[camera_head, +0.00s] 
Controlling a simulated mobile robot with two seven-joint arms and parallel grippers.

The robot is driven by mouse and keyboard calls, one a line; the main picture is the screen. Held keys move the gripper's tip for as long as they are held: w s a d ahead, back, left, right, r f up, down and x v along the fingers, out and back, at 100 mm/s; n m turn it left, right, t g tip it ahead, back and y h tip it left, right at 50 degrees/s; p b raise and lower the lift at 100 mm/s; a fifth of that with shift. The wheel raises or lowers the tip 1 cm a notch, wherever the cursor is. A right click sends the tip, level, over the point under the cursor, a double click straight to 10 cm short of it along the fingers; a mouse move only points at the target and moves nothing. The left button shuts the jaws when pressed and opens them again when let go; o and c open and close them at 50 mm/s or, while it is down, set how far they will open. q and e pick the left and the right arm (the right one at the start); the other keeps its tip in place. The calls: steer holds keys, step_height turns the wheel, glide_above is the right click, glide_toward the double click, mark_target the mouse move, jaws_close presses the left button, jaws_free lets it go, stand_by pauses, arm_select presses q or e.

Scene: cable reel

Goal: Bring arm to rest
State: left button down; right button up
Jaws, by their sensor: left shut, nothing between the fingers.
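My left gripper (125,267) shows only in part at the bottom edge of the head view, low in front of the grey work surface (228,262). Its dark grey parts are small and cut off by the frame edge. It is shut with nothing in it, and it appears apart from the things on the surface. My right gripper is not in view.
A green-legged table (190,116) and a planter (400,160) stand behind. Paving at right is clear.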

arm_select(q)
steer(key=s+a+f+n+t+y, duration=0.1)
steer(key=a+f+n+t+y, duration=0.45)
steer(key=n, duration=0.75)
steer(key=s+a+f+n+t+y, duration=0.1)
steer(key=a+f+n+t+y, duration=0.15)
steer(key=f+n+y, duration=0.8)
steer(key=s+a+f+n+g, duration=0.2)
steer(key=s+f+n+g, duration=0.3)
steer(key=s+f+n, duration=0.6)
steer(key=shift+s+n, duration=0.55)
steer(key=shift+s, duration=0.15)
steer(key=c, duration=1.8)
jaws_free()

* * *

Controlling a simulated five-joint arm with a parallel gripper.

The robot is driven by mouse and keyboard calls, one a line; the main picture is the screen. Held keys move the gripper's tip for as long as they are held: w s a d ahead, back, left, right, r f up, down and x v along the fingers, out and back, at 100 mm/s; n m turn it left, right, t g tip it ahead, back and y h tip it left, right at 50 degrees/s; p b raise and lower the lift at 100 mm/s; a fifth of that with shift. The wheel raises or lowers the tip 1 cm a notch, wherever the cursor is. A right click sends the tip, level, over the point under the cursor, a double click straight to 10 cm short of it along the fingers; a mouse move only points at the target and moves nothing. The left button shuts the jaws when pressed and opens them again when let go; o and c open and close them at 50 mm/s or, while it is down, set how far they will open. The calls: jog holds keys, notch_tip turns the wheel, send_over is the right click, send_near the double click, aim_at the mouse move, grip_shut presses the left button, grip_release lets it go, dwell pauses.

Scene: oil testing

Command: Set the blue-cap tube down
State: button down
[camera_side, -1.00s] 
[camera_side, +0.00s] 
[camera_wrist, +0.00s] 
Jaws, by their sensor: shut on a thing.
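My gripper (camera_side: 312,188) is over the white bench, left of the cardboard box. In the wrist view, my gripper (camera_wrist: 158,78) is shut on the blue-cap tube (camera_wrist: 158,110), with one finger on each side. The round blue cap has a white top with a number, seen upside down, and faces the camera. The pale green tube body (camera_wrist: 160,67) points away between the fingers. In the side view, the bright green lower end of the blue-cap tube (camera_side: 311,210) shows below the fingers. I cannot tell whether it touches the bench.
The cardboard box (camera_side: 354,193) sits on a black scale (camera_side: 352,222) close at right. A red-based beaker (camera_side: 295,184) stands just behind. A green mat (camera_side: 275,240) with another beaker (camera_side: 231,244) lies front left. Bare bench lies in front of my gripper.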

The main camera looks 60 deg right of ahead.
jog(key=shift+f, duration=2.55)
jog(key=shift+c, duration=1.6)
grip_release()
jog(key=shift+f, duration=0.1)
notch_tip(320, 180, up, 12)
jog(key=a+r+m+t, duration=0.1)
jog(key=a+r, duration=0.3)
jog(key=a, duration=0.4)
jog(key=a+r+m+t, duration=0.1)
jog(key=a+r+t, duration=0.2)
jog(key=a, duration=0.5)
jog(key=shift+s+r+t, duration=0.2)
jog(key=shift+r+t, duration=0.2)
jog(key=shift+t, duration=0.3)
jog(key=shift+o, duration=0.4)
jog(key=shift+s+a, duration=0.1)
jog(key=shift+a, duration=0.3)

==

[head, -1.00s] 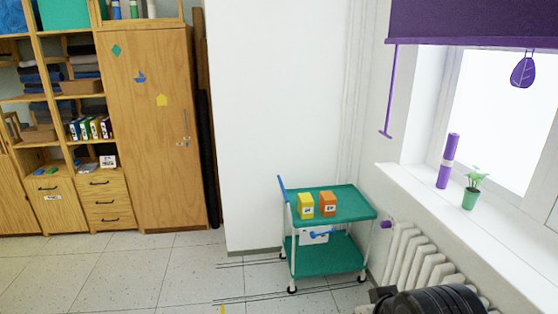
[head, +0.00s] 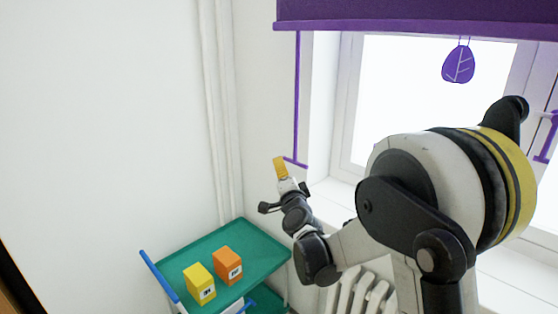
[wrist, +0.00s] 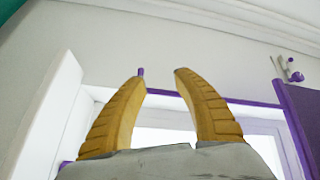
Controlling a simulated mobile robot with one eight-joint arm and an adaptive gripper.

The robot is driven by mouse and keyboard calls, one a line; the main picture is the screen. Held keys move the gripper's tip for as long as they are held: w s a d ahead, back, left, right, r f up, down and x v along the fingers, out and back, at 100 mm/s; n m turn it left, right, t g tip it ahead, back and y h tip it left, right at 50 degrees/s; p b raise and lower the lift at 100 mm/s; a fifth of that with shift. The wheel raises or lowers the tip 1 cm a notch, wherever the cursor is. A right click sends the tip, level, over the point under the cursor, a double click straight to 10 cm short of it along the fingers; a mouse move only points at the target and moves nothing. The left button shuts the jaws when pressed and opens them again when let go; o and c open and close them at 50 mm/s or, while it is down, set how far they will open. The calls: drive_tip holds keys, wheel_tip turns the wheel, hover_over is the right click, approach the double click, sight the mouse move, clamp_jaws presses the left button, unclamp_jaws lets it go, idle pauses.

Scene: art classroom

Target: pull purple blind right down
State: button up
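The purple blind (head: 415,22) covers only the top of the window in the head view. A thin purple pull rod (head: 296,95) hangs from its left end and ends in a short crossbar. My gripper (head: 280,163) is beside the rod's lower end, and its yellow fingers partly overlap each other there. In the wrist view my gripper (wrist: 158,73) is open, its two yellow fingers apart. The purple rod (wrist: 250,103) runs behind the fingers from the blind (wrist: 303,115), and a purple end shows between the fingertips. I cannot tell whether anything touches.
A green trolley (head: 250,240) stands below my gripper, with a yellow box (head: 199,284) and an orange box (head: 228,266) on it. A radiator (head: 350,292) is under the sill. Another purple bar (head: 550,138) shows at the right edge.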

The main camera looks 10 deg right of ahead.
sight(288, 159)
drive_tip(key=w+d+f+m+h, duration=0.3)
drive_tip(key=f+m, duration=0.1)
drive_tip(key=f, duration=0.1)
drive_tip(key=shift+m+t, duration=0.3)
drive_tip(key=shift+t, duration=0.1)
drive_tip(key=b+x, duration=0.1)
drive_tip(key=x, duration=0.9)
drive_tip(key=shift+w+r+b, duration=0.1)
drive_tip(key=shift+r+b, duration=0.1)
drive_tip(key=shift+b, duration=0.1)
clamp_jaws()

TASK INSTRUCTIONS = Look above for lines with the word "simulated" and copy them all.

TASK ANSWER =
Controlling a simulated mobile robot with two seven-joint arms and parallel grippers.
Controlling a simulated five-joint arm with a parallel gripper.
Controlling a simulated mobile robot with one eight-joint arm and an adaptive gripper.

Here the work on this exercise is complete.